**Problem description**
Without the pictures, write out all the lines below exactly as they appear.

**Dataset section**
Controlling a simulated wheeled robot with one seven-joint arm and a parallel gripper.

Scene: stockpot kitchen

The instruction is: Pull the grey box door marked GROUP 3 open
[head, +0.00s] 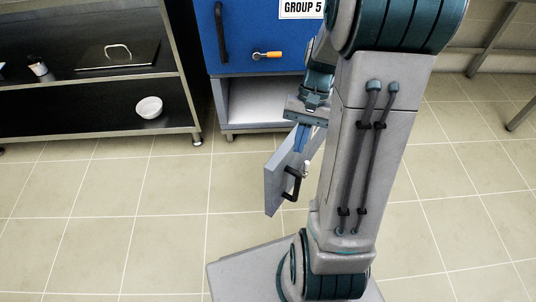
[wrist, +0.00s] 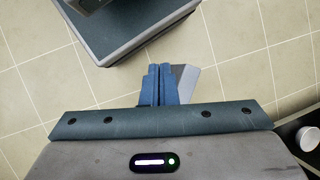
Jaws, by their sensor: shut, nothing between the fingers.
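The grey door (head: 278,187) stands swung out from the low grey box (head: 257,103), whose left part shows open and empty in the head view. A black handle (head: 292,184) is on the door's right-hand face. No GROUP 3 mark can be read; my arm hides the box's right part. My gripper (head: 301,141) is shut and empty, its blue fingers pointing down close to the door's upper part. I cannot tell whether they touch it. In the wrist view the fingers (wrist: 159,86) are together, with a grey piece beside them, probably the door.
A blue cabinet (head: 240,30) marked GROUP 5, with a black handle and an orange-handled latch (head: 267,55), sits above the box. A dark shelf rack (head: 85,88) at left holds a white bowl (head: 149,107) and a lidded pan (head: 118,55). The tiled floor left of the door is clear.

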**Full solution**
Controlling a simulated wheeled robot with one seven-joint arm and a parallel gripper.

Scene: stockpot kitchen

The instruction is: Pull the grey box door marked GROUP 3 open
[head, +0.00s] 
[wrist, +0.00s] 
Jaws, by their sensor: shut, nothing between the fingers.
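The grey door (head: 278,187) stands swung out from the low grey box (head: 257,103), whose left part shows open and empty in the head view. A black handle (head: 292,184) is on the door's right-hand face. No GROUP 3 mark can be read; my arm hides the box's right part. My gripper (head: 301,141) is shut and empty, its blue fingers pointing down close to the door's upper part. I cannot tell whether they touch it. In the wrist view the fingers (wrist: 159,86) are together, with a grey piece beside them, probably the door.
A blue cabinet (head: 240,30) marked GROUP 5, with a black handle and an orange-handled latch (head: 267,55), sits above the box. A dark shelf rack (head: 85,88) at left holds a white bowl (head: 149,107) and a lidded pan (head: 118,55). The tiled floor left of the door is clear.

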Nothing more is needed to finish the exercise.